Gravé dans la roche. Loin d'être usé par ses 198 millions de livres vendus dans 80 pays et traduits dans 43 langues, Ken Follett, à 76 ans, nous surprend encore en bifurquant vers un nouveau genre : un roman aux allures de mythe des origines, Le cercle des jours. Après des débuts dans le thriller, en 1974, le Gallois est devenu le pape de la fresque historique à partir de la saga Kingsbridge, inaugurée par son œuvre phare Les piliers de la Terre (Stock, 1990). Délaissant les siècles familiers du Moyen Âge, la dystopie (Pour rien au monde, Robert Laffont, 2021) ou encore la révolution industrielle (Les armes de la lumière, Robert Laffont, 2023, qui s'est vendu en France à plus de 280 000 exemplaires GfK tous formats confondus), l'auteur nous transporte plus de 4 500 ans en arrière, à l'aube de la civilisation européenne, au Néolithique. Dans la plaine sise au sud de l'Angleterre où se situe aujourd'hui le site archéologique de Stonehenge, les premières communautés humaines se divisent entre éleveurs, agriculteurs et habitants des bois. Les intérêts des uns butant sur ceux des autres, une guerre s'annonce. Par ailleurs, un groupe de personnes va tenter une chose inédite : entreprendre, en remplacement d'un cercle de bois, la construction d'un cercle de pierre qui permettrait de mesurer les jours, les saisons, les solstices, de fixer le rythme nécessaire autant au développement de l'agriculture qu'à l'organisation sociale. Par ce passage du bois à la pierre, on comprend que débute la civilisation, en inscrivant une architecture dans la durée, cette pérennité qui rend la transmission possible.
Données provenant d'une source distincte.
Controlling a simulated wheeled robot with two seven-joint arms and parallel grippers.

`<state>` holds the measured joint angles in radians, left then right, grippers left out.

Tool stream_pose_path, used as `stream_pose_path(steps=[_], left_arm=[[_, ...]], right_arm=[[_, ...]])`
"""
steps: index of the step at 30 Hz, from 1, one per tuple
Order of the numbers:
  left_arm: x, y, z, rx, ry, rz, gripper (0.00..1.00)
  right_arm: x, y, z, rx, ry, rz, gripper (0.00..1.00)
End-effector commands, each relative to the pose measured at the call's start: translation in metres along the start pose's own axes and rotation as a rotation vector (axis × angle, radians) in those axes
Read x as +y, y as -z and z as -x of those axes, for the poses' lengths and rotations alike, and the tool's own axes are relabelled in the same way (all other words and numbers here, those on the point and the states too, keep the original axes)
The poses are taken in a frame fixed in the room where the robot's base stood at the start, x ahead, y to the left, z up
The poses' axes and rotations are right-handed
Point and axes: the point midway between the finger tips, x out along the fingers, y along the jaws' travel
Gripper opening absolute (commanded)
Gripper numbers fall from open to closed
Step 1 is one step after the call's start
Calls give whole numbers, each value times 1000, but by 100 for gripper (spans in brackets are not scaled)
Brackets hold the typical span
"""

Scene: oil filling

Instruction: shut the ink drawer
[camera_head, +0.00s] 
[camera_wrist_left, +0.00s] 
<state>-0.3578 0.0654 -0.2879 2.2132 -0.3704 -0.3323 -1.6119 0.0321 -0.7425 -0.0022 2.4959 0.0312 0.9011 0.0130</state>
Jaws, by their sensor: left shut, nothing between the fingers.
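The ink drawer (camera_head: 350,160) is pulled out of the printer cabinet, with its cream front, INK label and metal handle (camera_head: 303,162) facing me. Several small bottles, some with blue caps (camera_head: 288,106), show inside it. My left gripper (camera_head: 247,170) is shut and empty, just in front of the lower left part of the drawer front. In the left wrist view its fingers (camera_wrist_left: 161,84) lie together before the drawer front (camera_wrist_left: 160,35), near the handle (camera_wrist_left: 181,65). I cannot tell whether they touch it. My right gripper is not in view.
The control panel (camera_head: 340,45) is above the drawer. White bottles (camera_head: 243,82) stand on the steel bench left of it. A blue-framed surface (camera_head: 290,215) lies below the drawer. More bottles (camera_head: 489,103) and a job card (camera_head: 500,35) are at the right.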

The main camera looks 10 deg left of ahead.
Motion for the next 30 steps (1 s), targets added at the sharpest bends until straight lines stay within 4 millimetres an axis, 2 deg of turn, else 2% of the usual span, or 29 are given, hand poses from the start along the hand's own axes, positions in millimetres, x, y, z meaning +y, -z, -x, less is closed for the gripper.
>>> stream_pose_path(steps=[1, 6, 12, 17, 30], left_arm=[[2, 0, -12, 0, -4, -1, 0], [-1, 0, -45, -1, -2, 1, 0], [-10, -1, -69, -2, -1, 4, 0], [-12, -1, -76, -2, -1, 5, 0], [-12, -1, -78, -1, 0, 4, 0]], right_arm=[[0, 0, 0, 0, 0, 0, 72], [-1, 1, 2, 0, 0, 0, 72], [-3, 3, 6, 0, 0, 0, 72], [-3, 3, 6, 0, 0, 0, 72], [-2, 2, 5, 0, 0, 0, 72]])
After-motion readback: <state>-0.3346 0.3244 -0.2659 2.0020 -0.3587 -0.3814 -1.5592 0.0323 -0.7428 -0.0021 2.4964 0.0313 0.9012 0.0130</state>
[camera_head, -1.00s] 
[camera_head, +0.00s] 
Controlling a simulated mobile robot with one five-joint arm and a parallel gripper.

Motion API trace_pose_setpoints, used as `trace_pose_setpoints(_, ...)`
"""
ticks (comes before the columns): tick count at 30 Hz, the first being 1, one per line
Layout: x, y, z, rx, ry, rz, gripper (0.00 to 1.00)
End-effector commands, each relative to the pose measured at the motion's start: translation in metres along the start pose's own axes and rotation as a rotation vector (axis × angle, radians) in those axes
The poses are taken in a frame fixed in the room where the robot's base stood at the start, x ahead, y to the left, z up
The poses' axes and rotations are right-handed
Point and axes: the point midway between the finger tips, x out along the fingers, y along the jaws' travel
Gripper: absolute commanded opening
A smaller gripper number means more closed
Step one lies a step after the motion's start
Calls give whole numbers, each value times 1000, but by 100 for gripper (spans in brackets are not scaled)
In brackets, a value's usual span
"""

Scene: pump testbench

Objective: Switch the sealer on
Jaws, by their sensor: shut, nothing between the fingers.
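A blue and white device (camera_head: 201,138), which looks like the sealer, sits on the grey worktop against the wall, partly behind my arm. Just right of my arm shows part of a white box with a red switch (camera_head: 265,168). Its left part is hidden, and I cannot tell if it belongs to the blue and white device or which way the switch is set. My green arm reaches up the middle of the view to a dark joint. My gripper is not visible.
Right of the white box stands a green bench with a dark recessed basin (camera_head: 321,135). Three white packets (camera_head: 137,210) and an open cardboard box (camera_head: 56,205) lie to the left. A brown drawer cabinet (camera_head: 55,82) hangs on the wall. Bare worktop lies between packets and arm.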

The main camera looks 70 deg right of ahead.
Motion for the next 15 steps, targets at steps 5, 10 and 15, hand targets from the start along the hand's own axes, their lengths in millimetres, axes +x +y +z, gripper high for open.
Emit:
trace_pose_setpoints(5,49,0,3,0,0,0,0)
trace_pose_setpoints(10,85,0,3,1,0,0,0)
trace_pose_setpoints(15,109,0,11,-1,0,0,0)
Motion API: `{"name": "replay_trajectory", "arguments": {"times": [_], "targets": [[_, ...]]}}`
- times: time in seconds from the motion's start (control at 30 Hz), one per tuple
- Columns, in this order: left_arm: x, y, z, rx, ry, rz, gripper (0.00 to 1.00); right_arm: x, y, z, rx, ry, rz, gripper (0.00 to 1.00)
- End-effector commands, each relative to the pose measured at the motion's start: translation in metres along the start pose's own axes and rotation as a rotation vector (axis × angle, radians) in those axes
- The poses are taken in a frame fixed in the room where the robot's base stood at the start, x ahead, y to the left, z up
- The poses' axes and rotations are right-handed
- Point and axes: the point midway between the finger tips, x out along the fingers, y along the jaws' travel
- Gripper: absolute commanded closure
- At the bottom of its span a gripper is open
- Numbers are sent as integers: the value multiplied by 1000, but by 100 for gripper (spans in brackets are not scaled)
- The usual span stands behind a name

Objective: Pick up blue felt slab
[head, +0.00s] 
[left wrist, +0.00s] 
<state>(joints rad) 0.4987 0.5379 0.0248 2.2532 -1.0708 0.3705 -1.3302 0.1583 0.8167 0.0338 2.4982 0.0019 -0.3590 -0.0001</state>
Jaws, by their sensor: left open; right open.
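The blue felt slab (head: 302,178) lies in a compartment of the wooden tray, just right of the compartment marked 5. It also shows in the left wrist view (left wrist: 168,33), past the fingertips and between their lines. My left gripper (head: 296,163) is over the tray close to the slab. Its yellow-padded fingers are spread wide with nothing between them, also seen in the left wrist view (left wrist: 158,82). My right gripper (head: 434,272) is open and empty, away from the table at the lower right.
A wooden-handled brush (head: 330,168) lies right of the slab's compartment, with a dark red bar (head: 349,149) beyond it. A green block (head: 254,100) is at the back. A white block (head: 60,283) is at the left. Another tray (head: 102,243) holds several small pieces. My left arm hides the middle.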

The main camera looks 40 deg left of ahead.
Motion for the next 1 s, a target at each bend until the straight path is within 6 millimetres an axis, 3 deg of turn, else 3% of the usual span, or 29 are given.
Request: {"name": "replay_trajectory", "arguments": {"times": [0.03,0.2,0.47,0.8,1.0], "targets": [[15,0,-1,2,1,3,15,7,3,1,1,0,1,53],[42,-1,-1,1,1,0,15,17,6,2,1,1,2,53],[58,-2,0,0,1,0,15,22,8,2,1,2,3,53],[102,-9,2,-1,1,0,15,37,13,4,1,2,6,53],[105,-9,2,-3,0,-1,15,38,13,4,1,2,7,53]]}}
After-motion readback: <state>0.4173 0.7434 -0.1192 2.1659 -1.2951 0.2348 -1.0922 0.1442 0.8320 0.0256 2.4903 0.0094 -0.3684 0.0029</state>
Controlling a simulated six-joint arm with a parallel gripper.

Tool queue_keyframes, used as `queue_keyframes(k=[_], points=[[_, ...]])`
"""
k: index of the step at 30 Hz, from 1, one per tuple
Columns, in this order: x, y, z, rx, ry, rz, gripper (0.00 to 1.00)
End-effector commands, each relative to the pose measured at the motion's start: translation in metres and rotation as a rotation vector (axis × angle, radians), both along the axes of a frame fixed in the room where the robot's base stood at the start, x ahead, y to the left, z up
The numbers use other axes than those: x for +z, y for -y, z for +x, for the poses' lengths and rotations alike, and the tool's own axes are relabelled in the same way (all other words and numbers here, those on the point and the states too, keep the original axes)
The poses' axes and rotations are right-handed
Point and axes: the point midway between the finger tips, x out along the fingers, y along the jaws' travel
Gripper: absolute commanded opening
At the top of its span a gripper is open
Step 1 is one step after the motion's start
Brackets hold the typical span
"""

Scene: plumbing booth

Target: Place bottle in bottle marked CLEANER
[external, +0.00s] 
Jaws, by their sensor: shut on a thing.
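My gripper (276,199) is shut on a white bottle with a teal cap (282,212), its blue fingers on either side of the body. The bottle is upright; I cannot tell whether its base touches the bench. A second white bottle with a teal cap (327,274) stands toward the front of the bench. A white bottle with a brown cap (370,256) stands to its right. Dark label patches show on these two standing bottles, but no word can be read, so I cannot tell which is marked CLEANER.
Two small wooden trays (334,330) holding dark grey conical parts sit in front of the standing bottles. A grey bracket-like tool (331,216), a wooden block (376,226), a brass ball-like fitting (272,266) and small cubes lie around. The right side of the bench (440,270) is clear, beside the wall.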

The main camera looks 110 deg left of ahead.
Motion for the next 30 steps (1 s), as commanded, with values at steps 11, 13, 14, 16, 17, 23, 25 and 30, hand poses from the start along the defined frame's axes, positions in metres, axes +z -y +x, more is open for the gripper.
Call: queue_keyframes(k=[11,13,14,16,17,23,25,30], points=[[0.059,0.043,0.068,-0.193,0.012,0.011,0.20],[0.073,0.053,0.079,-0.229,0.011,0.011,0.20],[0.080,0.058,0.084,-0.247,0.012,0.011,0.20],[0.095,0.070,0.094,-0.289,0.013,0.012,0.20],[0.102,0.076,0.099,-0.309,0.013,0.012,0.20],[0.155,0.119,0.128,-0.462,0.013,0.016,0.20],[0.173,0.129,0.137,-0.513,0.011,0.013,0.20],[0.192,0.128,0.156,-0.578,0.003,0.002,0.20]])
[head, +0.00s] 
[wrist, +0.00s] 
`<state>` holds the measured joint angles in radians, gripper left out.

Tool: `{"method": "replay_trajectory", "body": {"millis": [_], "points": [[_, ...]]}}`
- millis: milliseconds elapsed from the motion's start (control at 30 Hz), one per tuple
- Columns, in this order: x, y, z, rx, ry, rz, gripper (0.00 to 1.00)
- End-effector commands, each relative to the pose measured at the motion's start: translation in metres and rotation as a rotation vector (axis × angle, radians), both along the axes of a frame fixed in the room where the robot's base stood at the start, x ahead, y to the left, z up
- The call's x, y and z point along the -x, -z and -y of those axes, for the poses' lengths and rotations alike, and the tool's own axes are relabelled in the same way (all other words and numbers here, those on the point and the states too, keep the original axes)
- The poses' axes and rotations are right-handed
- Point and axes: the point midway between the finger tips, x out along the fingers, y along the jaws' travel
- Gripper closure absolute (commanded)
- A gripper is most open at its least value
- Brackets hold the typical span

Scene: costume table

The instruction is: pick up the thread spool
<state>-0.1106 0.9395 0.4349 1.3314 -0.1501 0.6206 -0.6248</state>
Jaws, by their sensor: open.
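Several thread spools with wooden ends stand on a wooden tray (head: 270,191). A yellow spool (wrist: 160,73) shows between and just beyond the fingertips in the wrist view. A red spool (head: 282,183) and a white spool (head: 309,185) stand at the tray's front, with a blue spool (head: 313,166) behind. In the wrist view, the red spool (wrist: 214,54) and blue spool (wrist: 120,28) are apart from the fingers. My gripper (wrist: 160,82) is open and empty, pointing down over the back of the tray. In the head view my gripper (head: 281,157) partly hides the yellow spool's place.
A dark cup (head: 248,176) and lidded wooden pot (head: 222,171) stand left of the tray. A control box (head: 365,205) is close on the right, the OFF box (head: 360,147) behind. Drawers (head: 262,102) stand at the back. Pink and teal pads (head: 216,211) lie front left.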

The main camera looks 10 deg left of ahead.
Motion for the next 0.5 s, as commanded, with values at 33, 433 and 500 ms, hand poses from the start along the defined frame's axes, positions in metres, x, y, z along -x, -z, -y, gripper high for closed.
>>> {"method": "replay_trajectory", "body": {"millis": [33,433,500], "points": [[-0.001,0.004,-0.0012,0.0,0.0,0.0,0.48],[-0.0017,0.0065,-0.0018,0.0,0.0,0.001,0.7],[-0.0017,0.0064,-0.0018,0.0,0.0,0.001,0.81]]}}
Autour de ce chantier fondateur gravite une galerie de personnages archétypiques. Seft, jeune tailleur de silex, dont l'ingéniosité préfigure le savoir scientifique et technique, est en rupture avec sa famille au patriarcat brutal. Neen, celle dont il va tomber éperdument amoureux, est une femme libre qui refuse les unions imposées, d'autant plus qu'elle a grandi dans un environnement familial protecteur. Joia, enfin, sa sœur, pleine de curiosité, va devenir prêtresse et savante, porteuse d'un renouveau spirituel.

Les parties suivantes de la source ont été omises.